Clinton befriended Berger more than 20 years ago, not long after Berger received his law degree from Harvard University, when both worked on Sen. George McGovern's 1972 presidential campaign. In recent years Berger has been a close ally and adviser on foreign policy matters to the president, having served as Clinton's senior foreign policy adviser during the 1992 campaign and as deputy national security adviser to the president throughout his first term.
In his new position Berger will succeed Anthony Lake, whom Clinton has picked to direct the Central Intelligence Agency.
Before joining Clinton's team, Berger, 51, assisted several other presidents and politicians. In the Carter administration, he was deputy director of policy planning for the State Department; other former leaders he has assisted include New York Mayor John Lindsay, Sen. Harold Hughes of Iowa and Rep. Joseph Resnick of New York.

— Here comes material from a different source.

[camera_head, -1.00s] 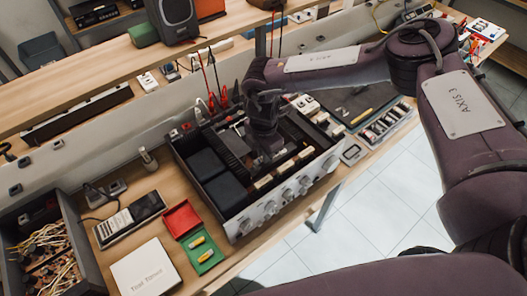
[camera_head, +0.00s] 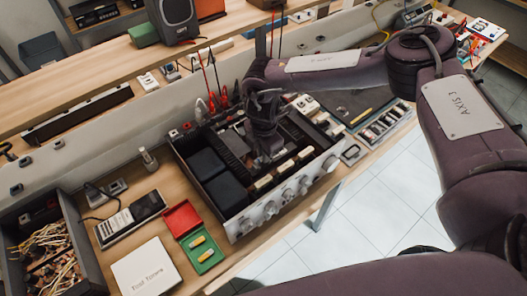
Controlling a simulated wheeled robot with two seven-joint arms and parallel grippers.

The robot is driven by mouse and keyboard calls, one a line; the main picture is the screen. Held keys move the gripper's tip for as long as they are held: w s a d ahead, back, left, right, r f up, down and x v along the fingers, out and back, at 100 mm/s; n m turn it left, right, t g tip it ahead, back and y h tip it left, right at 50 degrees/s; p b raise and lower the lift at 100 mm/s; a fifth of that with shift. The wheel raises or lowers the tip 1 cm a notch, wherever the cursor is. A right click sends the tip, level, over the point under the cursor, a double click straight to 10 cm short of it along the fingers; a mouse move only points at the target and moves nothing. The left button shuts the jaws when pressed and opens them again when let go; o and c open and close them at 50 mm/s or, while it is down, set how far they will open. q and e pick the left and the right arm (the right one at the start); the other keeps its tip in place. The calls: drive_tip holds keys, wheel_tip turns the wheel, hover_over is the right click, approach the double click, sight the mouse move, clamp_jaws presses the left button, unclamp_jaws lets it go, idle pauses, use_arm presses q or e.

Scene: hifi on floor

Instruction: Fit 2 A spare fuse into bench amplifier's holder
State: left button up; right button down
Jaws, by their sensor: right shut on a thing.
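The bench amplifier (camera_head: 283,197) sits open-topped on the bench, its knobbed front panel facing the bench's front edge. Its inside shows dark blocks, boards and a row of pale parts. My right gripper (camera_head: 266,155) reaches down into the open case and is shut; the thing in its jaws is too small and hidden to make out. The fuse holder cannot be told apart inside the case. A small open box with a red lid (camera_head: 181,218) and a green tray (camera_head: 206,255) lies left of the amplifier, with two yellow pieces in the tray. My left gripper is not in view.
A multimeter (camera_head: 130,219) and a white box (camera_head: 145,268) lie left of the amplifier. A bin of wires (camera_head: 62,203) stands at far left. Red and black leads (camera_head: 214,85) hang behind the case. A dark mat (camera_head: 350,104) and a tray of parts (camera_head: 384,126) lie to its right.

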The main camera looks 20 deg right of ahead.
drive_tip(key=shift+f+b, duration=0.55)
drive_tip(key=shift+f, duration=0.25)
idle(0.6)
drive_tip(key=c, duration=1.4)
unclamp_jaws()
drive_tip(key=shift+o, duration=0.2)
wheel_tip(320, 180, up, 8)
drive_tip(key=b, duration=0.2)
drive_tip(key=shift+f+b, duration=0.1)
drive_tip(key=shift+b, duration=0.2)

In 1973 Berger joined the Washington law firm of Hogan & Hartson, where for many years he was an international trade attorney whose clients included foreign governments, like Japan and Poland, foreign steel producers and even Poland's Solidarity trade union.
As a Cornell undergraduate, Berger was an active member of the campus community, serving as president of the Interfraternity Council, as an orientation counselor and as a member of two honor societies, Quill and Dagger and Aleph Samach. Berger's wife, Susan Harrison Berger, is also a Cornell graduate (class of '68).
Cornell alumnus and attorney Mark Belnick '68, who knew Berger as a fellow government major, recalls, "Our universe in those years was bounded by Cornell. And within that universe, Sandy was one of the most active in student affairs. It's no surprise to anyone who knew him at Cornell that he would be as successful as he has, justifiably, become."
Walter LaFeber, a longtime Cornell professor of American history who has kept in touch with Berger, said, "There are two types of National Security Council advisers, in my view. One type is the Kissinger, Bundy -- type, who keep getting us into trouble. Then there's the other type, like Scowcroft and Cutler; these people see their role as acting as an honest broker and presenting all views to the president.
"I think Sandy Berger is the second type. He'll be honest and sensible."